The mismatch between felt and expressed emotion is referred to as “emotional dissonance” and poses a threat to an individual’s psychological integrity. Over time, chronic emotional dissonance may lead to an internal conflict between the employee’s authentic self and their work self.
Such dissonance can pave the way for burnout by increasing psychological tension. Burnout is observed more often in environments where emotional demand is especially high and organizational support is low. For service workers who genuinely care about their work, that care can become a source of depletion rather than meaning when support structures fail them.
Building Real Resilience: What the Research Actually Recommends
Changing workplace policies and practices are the best way to address burnout.
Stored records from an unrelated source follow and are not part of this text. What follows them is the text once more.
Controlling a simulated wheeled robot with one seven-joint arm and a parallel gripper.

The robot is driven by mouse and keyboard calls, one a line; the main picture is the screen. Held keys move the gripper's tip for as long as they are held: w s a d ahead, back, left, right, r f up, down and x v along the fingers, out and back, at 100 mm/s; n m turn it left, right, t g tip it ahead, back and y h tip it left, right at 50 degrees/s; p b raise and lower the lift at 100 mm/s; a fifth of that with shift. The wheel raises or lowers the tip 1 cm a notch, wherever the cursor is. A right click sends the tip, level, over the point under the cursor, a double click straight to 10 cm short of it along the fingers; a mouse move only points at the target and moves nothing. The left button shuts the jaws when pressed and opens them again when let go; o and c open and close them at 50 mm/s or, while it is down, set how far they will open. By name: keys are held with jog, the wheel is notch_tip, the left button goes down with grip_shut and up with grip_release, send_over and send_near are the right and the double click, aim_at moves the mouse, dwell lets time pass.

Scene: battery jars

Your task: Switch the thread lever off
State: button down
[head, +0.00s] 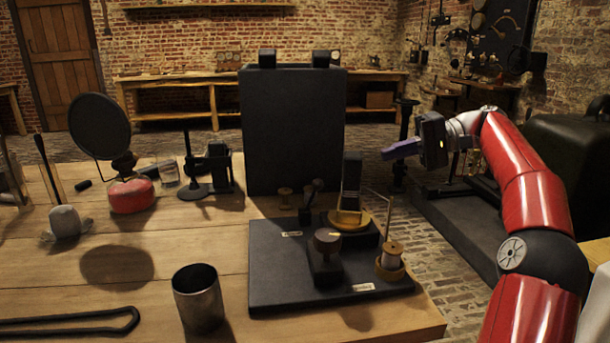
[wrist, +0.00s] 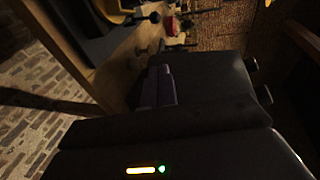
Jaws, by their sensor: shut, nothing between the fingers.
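A dark board (head: 265,285) on the wooden table carries several small devices and two pale labels. A small dark lever with a knob (head: 313,188) stands near its back edge; I cannot tell for certain that it is the thread lever, or its setting. A thread spool (head: 392,256) stands on a round wooden base at the board's right side, beside a thin post. My gripper (head: 388,153) is shut and empty, in the air right of the board and above it, its purple fingers pointing left. The fingers also show in the wrist view (wrist: 158,88).
A yellow dish (head: 352,222) and a dark knobbed block (head: 326,262) are on the board. A tall black panel (head: 292,130) stands behind it. A metal cup (head: 198,298) stands to its left. Brick floor is open beyond the table's right edge.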

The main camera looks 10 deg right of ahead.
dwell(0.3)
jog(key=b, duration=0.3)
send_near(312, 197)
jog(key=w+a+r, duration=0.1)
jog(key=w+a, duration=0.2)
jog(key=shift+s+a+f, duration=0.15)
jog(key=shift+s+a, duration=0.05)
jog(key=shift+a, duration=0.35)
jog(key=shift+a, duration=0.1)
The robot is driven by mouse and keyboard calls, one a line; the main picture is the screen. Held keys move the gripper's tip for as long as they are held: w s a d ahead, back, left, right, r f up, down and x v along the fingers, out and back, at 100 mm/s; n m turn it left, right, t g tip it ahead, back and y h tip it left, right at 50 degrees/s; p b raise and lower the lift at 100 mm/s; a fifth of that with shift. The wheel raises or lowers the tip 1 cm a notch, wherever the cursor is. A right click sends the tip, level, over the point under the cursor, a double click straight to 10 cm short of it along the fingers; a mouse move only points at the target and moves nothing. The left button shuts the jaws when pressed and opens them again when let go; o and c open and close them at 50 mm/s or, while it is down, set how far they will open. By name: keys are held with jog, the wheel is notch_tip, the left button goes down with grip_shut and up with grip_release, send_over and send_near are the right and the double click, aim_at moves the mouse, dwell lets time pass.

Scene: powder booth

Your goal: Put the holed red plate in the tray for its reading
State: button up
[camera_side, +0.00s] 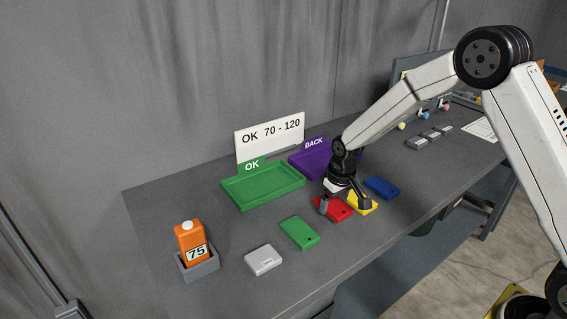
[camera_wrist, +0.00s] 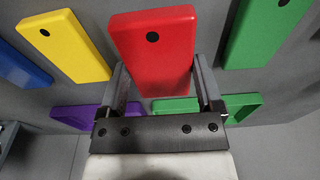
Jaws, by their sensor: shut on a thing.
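The red plate (camera_side: 334,208) with a dark hole near one end lies in the row of plates on the table. My gripper (camera_side: 344,204) is over it, shut on its sides. In the wrist view the red plate (camera_wrist: 155,50) sits between the two fingers (camera_wrist: 160,88). I cannot tell whether it is still touching the table. The green tray (camera_side: 262,186) has a tab reading OK, and the purple tray (camera_side: 308,166) has one reading BACK. Both look empty where visible. An orange gauge (camera_side: 190,240) reads 75. A white sign (camera_side: 270,138) reads OK 70 - 120.
A green plate (camera_side: 298,233) lies left of the red plate; a yellow plate (camera_side: 362,203) and a blue plate (camera_side: 382,187) lie to its right. A light grey block (camera_side: 263,260) lies near the front. The gauge stands in a grey holder (camera_side: 200,266).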

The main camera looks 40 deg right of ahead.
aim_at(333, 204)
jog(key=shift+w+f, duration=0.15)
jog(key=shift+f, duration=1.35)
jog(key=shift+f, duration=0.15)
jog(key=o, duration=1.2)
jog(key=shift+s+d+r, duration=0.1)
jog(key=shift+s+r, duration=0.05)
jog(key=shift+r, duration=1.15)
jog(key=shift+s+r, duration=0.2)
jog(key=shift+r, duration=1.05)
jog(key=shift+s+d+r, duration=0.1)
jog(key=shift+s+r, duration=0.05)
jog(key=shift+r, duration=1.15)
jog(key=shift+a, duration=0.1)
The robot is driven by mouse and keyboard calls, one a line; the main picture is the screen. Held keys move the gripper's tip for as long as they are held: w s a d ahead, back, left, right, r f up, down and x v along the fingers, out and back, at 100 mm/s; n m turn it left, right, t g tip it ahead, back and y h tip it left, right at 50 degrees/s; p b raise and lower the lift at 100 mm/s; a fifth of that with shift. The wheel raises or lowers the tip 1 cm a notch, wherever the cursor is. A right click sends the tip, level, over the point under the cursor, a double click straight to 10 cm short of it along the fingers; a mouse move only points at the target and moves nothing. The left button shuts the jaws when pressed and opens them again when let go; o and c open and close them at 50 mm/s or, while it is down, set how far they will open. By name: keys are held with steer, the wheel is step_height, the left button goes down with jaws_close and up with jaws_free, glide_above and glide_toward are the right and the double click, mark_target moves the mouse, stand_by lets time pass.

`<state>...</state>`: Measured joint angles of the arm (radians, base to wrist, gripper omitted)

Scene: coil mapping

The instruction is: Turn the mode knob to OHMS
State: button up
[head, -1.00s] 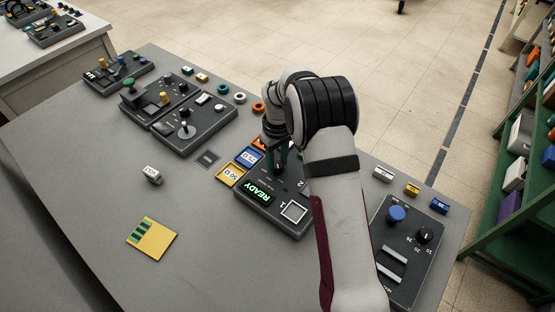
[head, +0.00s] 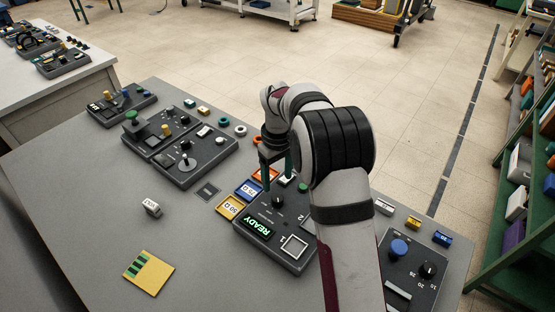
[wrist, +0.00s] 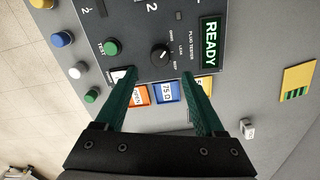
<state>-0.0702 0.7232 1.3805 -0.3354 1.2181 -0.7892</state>
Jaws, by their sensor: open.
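The plug tester is a dark box (head: 251,219) with a lit READY display (head: 258,227), also seen in the wrist view (wrist: 210,43). Its black round mode knob (head: 278,201) stands upright on the panel. In the wrist view the knob (wrist: 160,55) lies just beyond and between my fingertips, with small labels beside it too blurred to read surely. No contact with the knob shows.
A green TEST button (wrist: 111,48) sits beside the knob. Orange and blue (wrist: 167,92) labelled blocks lie along the tester's edge, under my fingers. A yellow card (head: 149,271) and a small white block (head: 151,207) lie on the open grey table at left.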

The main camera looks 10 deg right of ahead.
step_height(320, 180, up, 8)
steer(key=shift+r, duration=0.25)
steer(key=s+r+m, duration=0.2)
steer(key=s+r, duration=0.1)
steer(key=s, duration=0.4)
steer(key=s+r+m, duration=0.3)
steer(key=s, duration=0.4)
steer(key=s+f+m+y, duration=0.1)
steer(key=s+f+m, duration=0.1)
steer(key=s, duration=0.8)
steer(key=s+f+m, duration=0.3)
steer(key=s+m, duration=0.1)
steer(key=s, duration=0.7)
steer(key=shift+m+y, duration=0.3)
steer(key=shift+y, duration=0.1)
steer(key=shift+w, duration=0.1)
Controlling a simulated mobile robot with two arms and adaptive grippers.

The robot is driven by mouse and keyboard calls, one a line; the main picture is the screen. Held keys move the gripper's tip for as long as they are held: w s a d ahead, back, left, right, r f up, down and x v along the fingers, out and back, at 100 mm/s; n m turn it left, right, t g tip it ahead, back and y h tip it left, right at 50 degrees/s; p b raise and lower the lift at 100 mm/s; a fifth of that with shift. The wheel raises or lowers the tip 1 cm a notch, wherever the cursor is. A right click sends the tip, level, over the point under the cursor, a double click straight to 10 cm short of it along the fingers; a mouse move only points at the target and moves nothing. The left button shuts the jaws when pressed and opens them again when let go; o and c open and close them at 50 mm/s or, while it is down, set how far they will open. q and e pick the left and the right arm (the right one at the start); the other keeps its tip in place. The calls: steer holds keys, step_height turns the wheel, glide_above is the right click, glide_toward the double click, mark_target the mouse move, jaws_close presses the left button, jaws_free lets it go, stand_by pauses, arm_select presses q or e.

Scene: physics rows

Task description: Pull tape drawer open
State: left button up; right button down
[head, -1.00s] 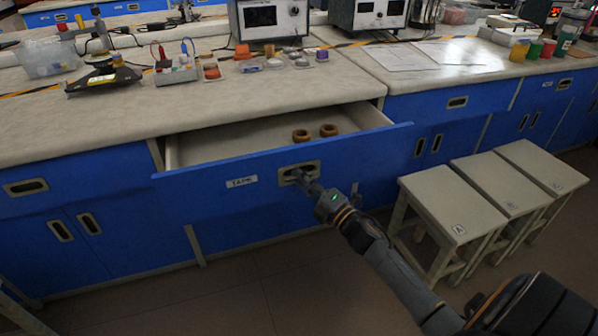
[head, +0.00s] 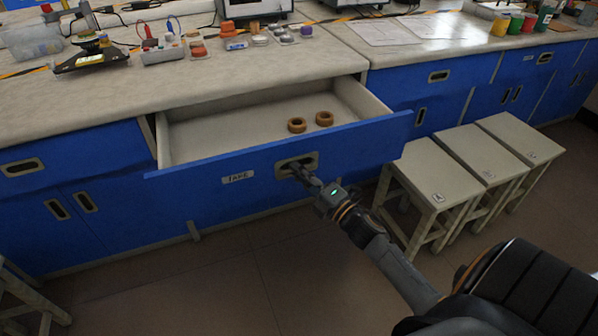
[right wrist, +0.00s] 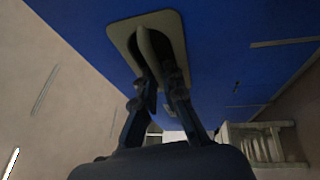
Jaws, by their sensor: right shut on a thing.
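The blue tape drawer (head: 240,205) stands open below the bench top in the head view, with its "TAPE" label (head: 237,177) on the front. Two brown tape rolls (head: 297,125) lie inside on the drawer floor (head: 240,126). The recessed handle (head: 284,167) is right of the label. My right gripper (head: 298,171) is shut on the handle. In the right wrist view its fingers (right wrist: 158,78) reach into the beige handle plate (right wrist: 125,33) and close on the grip bar. The fingertips are partly hidden in the recess. My left gripper is out of view.
Three beige stools (head: 422,172) stand close to the right of the drawer front. The floor (head: 230,270) in front of the drawer is clear. Bench items, including a black stand (head: 90,62) and small coloured containers (head: 200,48), sit above.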

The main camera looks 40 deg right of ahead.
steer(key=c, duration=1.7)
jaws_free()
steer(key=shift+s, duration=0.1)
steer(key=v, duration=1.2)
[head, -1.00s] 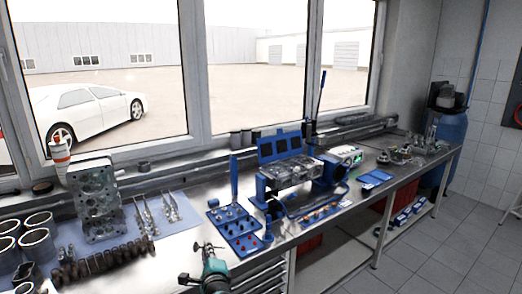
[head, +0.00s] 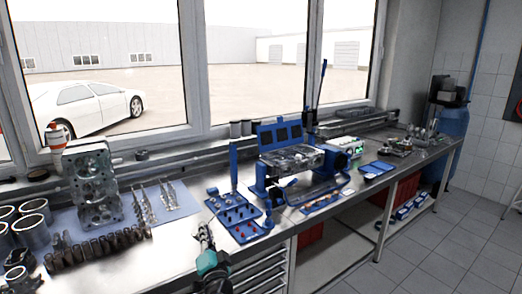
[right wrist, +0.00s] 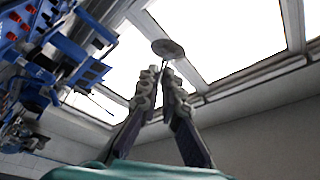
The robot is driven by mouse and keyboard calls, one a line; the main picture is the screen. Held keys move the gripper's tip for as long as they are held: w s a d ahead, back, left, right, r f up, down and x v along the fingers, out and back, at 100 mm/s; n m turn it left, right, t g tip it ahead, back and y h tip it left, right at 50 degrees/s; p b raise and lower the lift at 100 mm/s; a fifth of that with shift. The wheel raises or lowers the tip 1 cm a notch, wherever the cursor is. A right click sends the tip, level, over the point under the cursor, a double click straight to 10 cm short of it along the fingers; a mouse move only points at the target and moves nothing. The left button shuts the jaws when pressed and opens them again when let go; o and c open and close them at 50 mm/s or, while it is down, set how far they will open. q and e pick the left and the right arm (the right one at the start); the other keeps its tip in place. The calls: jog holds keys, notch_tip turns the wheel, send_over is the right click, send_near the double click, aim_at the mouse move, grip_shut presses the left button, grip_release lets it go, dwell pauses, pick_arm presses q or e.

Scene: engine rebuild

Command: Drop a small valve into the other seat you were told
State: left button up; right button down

Managers and supervisors can play a big role in reducing and preventing job-related stress, and burnout can develop when workers have too many demands that require effort and not enough resources to meet those demands.
Organizations that place a higher emphasis on emotional management tend to achieve better client relationships and enhanced operational outcomes. The implication is that protecting workers from emotional depletion isn’t just an ethical consideration, it’s a business one with clear returns.
Workers whose employers offer mental health support report meaningfully higher job satisfaction compared with those whose employers do not offer such support. Resilience, in this context, isn’t simply a personal trait that service workers are expected to summon. It’s something that organizations either build through genuine structural support, or slowly erode through neglect.
The real story of service work isn’t the uniform or the smile, it’s the daily negotiation between what a person actually feels and what the job asks them to show. That negotiation deserves far more serious attention than it typically receives. When organizations finally treat emotional labor as real labor, the workers who carry it, and the institutions that depend on them, both come out better for it.